Fans and coaches can't wait for season

Will Heath
05-30-2007

If you’re a football fan in the state of Alabama, August can’t get here quickly enough.

The same is true if you’re a football coach in the state of Alabama.

Actually, that’s not fair. Football coaches — both in college and the pros — dread the summertime, when the boys they’ve recruited (or hired) to take them to the top of the mountain are turned loose for two months with little to do besides play video games and watch re-runs of “Sportscenter.”

Just take a look at the headlines dominating the major media markets where football is concerned. An LSU alum drowns in Lake Pontchartrain. Michael Vick is being outed as a major player on the dogfighting circuit.

Old brushes with the law – I’m thinking specifically of Pacman Jones and Tank Johnson — are also still fresh in the minds of football fans everywhere as well.

Here at home, the news isn’t much better. Nick Saban may have violated an NCAA rule. Two recruits from Auburn may have had their grades changed.

It’s not as though this hasn’t happened before.
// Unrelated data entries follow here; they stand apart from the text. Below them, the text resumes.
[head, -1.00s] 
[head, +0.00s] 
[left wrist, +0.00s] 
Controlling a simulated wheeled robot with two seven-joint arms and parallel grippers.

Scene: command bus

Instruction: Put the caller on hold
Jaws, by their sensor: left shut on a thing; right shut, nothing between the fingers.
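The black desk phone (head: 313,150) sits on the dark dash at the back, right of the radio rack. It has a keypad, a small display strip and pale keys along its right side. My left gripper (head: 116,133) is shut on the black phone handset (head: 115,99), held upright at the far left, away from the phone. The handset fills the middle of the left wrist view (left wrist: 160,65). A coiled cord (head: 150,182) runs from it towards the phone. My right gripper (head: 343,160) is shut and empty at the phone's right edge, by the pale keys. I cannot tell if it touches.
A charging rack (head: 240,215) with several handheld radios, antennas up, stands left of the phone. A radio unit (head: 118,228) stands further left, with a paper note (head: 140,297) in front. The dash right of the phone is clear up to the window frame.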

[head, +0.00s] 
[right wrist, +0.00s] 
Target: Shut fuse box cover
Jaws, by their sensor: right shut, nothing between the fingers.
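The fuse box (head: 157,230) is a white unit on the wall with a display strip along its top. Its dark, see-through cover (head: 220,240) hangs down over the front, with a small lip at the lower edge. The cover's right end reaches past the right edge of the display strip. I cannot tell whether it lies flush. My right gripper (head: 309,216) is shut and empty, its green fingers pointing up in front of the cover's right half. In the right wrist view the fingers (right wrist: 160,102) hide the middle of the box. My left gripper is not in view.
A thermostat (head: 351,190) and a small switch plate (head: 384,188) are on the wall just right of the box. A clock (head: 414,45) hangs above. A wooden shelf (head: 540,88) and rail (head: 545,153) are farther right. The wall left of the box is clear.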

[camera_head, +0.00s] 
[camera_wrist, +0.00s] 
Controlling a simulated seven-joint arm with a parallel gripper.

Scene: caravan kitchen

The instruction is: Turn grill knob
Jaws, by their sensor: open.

In fact, we were just here last summer, with several Auburn players being arrested for alcohol-related offenses, followed by Alabama’s Juwan Simpson arrested for marijuana. When he subsequently delivered his famous, “I think he should buy me an ice cream cone” monologue later that summer, the era of head coach Mike Shula looked to be on death’s door (and, in fact, it was).
You want run-ins with the law? Try Athens, Ga. Head coach Mark Richt, try as he might, can’t seem to keep his guys out of trouble, and an untold number of red-and-black football players have had to sit out multiple games early in the season.

In fact, already this offseason, UGA quarterback Matt Stafford was found on the Internet hoisting a keg (of what we’re sure was Pepsi) at a campground outside Talladega Superspeedway.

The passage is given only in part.